I’ve never done eggs, but have dried a lot of jerkies and hamburger. We’re mostly meatless, so most of our drying is done with fruits and veggies. We do make jerky and dried hamburger, however, for camping and backpacking.
When you get a supply of different vegetables in, you can cut them up into real small pieces, dry them, and then make a “soup mix” out them. We make extensive use of drying garlic and onions. One tip: Do not mix garlic and onions with other items in your dehydrator unless you want garlicy apricots, for example. The big, big advantage of dehydrating over other methods, besides the nutrition boost, is that you get much more food per storage shelf space. And, in a pinch, if TEOTWAWK I hits, you can carry off a whole lot more nutrition per boxload if you have to bug out suddenly.
Just some thoughts. Dave
Just read your column and I have some thoughts.

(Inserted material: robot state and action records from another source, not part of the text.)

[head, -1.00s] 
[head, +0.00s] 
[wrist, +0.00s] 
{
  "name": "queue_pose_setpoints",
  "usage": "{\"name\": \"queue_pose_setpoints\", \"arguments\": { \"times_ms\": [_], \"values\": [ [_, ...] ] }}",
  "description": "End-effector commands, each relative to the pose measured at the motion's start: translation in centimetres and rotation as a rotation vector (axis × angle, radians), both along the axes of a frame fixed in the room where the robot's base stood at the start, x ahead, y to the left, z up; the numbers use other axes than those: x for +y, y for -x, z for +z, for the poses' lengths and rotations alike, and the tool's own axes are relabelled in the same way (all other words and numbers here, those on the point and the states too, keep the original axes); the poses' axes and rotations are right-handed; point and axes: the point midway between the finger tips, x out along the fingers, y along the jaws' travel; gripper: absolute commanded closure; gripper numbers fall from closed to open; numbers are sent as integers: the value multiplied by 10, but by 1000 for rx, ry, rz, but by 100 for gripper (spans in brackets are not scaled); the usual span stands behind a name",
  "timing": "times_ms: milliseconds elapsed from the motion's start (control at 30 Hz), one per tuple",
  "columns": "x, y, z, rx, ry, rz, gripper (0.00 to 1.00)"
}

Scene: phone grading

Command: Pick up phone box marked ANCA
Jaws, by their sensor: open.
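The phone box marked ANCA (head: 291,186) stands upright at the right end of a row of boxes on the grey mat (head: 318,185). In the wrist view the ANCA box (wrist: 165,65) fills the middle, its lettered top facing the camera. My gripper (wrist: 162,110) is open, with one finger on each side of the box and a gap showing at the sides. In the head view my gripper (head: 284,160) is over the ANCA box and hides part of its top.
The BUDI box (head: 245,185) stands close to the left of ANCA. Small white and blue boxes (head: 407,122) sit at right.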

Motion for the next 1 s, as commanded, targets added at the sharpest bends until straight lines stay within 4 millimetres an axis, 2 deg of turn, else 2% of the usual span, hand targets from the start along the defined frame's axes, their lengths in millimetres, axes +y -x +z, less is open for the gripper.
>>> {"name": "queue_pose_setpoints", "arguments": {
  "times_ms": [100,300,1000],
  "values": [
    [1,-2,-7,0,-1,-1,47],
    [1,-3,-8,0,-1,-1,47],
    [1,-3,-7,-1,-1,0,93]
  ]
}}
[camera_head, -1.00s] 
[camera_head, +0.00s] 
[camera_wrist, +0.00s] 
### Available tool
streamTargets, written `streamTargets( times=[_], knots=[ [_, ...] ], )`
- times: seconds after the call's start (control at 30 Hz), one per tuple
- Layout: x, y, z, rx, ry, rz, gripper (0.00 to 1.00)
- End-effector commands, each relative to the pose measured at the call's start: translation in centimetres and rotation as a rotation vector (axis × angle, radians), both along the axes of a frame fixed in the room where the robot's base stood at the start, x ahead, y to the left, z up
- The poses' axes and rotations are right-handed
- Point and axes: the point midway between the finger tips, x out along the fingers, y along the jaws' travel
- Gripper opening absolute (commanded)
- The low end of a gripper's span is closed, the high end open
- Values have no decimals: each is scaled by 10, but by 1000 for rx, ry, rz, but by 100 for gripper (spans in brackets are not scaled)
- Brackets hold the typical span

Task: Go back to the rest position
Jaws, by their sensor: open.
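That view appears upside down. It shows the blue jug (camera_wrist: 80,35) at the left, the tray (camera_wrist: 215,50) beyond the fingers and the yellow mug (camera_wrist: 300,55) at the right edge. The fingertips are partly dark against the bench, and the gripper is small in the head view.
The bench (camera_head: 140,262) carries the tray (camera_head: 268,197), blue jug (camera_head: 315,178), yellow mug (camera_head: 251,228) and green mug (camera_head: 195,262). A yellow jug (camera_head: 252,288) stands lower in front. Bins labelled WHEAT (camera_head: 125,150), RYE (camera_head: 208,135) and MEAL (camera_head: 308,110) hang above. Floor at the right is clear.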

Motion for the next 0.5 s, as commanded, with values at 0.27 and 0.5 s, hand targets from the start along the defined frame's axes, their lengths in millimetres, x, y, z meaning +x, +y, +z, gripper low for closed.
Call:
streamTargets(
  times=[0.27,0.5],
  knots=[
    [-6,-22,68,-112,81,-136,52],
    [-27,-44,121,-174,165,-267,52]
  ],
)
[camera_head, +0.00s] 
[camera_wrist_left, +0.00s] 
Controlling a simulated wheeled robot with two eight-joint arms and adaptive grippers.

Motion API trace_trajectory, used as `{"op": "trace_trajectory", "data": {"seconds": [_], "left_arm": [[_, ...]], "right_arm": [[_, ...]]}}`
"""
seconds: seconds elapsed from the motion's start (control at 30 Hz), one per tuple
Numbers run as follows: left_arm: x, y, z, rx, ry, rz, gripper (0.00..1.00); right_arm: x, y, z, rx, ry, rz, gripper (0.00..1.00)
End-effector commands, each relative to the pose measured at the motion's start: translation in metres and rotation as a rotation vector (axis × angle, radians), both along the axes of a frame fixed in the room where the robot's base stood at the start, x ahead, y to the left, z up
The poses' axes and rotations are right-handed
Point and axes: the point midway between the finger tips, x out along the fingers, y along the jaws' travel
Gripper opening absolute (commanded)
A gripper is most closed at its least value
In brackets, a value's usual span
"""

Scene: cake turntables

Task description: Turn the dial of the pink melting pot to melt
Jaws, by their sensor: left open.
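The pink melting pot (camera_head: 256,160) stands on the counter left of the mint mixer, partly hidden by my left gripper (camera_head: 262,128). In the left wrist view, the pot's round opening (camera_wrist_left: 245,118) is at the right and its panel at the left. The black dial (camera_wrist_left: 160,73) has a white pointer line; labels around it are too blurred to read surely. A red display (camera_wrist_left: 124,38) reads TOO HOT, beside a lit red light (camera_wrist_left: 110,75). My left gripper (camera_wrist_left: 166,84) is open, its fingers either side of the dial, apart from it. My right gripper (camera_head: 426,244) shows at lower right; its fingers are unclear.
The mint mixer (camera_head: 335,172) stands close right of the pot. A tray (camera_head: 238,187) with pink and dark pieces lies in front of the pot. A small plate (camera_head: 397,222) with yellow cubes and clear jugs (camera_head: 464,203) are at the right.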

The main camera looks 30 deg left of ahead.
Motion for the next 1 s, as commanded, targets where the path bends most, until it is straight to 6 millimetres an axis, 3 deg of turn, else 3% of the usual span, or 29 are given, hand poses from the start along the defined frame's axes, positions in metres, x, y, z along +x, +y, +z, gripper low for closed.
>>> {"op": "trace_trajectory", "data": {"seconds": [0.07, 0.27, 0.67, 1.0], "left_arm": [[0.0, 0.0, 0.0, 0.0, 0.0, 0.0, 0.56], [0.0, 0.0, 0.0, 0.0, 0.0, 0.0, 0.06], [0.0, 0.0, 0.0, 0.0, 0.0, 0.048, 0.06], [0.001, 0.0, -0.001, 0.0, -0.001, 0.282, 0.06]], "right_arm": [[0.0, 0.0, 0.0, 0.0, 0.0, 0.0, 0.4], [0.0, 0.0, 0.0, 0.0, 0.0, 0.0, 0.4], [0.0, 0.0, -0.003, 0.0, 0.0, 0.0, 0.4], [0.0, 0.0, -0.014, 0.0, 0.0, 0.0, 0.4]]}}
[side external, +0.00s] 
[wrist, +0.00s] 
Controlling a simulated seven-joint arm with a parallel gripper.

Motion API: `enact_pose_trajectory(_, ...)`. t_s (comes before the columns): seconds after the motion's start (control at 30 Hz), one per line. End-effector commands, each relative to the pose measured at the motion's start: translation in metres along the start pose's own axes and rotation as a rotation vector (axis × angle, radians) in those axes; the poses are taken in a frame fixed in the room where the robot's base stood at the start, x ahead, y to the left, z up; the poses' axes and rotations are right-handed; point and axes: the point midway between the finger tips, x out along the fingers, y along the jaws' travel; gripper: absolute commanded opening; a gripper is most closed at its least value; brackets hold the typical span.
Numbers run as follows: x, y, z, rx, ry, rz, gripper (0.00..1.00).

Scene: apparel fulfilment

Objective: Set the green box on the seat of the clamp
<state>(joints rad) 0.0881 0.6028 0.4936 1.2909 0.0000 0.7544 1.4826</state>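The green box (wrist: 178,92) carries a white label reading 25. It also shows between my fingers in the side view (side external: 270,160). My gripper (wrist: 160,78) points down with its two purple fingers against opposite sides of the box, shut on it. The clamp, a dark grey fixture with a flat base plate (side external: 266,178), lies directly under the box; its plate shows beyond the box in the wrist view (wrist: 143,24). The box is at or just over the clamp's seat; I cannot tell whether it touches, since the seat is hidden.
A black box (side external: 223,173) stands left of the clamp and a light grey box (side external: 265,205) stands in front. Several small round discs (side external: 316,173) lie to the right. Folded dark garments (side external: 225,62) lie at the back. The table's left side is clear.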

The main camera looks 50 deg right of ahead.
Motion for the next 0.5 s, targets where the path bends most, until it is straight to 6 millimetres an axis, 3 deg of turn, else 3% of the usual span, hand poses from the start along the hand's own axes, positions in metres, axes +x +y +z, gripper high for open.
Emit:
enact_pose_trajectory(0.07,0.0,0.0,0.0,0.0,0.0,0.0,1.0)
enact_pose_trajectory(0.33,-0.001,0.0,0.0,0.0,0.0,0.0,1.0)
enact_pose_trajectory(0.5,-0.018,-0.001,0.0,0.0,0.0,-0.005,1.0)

First the Excalibur. I think this is the best model and a better idea than the round ones. With the Excalibur warm air flows across all the trays. I really like that it is made in the U.S. A. It is nearly sending me over the edge when I buy just about everything and find out it is made in….well, you know where! And a lot of times it turns out to be junk. I totally agree, it is over regulation, unions, high taxation that has created this mess. In other words, Big brother is to blame. Sorry, I got a bit off track there. It happens when my blood starts to boil. The model with a timer or without? Depends what the cost difference is. You can always buy a timer that you plug in and then plug in the appliance to that. Bingo! You have an appliance on a timer. Depends on the cost. Timers can be bought probably for $20 or less. I do think the 9-tray model is the way to go for you.

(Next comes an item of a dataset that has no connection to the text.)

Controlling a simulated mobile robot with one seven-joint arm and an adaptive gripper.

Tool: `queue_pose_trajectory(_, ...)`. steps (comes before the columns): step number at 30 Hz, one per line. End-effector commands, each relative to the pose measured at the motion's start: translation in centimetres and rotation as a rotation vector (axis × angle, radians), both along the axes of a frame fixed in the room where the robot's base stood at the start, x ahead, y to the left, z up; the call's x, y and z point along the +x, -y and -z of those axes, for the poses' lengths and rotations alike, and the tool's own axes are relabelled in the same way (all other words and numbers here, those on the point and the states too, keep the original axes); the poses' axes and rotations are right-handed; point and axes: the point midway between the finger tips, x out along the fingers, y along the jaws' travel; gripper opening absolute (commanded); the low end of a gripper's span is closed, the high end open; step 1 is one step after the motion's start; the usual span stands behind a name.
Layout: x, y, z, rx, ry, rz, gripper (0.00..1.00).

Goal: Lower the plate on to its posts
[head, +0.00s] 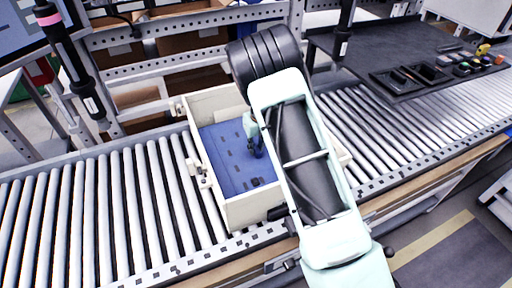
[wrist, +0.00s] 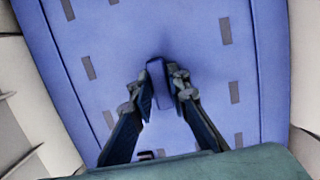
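The plate (head: 226,155) is a blue panel with rows of dark slots, lying inside a beige open box (head: 253,211). It fills most of the wrist view (wrist: 195,110). A small upright blue handle (wrist: 157,84) stands at its middle. My gripper (wrist: 161,84) has one finger on each side of this handle, close against it, and looks shut on it. In the head view my gripper (head: 257,150) is low inside the box, and my arm covers the box's right side. The posts are hidden, and I cannot tell whether the plate touches them.
The box stands on a roller conveyor (head: 100,215) that runs left and right. A dark table (head: 400,55) with trays and small coloured parts is at the back right. A hanging screwdriver (head: 68,55) is at the upper left. The rollers left of the box are clear.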

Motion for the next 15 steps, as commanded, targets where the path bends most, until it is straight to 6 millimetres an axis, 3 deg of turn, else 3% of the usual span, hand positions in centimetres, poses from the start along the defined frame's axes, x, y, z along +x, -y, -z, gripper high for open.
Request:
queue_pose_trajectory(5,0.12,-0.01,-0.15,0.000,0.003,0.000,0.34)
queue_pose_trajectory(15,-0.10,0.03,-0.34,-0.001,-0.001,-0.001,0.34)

Are dried eggs safe? If they are properly cooked they are. Even with the wet dry method you still end up cooking them which would kill salmonella. I’m not concerned in the least about their safety. I think I’ve mentioned this but I will say it again. On their web site in the videos the woman said it is important to make sure the work area and work tools are disinfected so as not to contaminate the food we want to dehydrate and store. So, I spray down the counter, cutting board etc with bleach.
I look forward to my next effort and am hoping for better success.

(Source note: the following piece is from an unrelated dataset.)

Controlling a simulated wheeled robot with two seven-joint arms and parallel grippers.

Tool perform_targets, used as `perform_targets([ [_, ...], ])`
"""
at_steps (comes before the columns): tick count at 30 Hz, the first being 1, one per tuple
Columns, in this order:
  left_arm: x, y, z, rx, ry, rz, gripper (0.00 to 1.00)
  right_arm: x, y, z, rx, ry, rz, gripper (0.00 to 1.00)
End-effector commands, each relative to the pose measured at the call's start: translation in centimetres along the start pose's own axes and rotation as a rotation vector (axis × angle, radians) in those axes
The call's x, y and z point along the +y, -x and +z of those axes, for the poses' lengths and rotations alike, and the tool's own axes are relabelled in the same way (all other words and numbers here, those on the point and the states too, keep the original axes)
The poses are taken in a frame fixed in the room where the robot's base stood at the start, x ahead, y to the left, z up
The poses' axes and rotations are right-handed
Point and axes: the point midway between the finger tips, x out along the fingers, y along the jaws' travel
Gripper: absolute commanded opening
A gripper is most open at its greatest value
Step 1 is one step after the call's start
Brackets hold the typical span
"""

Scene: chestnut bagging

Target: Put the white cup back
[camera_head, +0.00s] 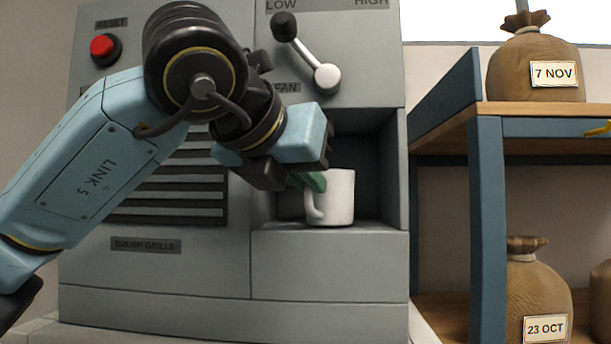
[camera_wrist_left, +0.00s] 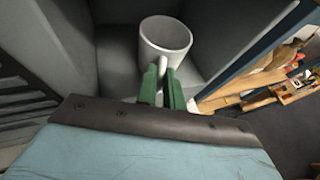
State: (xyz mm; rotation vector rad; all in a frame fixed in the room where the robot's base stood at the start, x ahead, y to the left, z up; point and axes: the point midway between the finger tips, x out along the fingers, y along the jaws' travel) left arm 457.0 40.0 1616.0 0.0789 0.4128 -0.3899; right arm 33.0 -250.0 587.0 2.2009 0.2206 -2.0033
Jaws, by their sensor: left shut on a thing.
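The white cup (camera_head: 340,197) stands upright in the recess (camera_head: 368,150) of the grey machine, its handle toward the left. It also shows in the left wrist view (camera_wrist_left: 165,40), with its open top facing the camera. My left gripper (camera_head: 316,184) reaches in from the left, and its green fingers are shut on the cup's handle. In the left wrist view the green fingertips (camera_wrist_left: 160,78) sit on either side of the handle. The cup's base appears at the recess floor; I cannot tell whether it touches. My right gripper is not in view.
The grey machine carries a red button (camera_head: 104,48), a lever (camera_head: 306,52) and a slotted grille (camera_head: 170,190). On the right, a blue-framed shelf (camera_head: 487,230) holds sacks, one labelled 7 NOV (camera_head: 535,65) and one labelled 23 OCT (camera_head: 538,295). The recess walls stand close around the cup.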

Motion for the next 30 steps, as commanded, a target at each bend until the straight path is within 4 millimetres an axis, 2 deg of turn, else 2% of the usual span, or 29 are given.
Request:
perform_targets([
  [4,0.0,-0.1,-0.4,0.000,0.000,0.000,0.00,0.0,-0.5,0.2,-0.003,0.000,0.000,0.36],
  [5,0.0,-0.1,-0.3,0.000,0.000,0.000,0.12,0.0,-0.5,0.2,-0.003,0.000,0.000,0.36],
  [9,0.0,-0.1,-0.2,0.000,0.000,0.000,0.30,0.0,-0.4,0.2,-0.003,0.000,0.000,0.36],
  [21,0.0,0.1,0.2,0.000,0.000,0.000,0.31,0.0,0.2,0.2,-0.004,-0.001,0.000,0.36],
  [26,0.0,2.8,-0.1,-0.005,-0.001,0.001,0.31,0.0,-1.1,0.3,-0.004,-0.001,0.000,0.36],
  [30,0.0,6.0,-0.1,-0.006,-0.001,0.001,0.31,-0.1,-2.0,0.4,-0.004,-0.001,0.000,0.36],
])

Take care Dub and our best to your other half.
We love ours! We did a lot of research on this. Excalibur is the only brand to buy. Get the eight drawer. Your don’t have to use all the drawers and there will come a time you’ll need all eight.
The timer is absolutely a necessity! Don’t buy it without a timer!
Regards and Good Luck!
Dub and Deb,
I have used the NESCO food dehydrator for years to dry London Broil meat as Treats for my dogs. I have used it for some fruits such as Pear and Apple. I cut the Broil across the grain after trimming off any fat in 1/4 – 1/8 inch slices. Depending on the humidity, complete drying takes anywhere from 3 to 5 hours.
Basically the thinner the food is sliced prior to drying the less time is needed. Trial and error. Never thought about dehydrating eggs, but if might be worth a try. Incidently, meat and fish should be dried at 160 Degrees.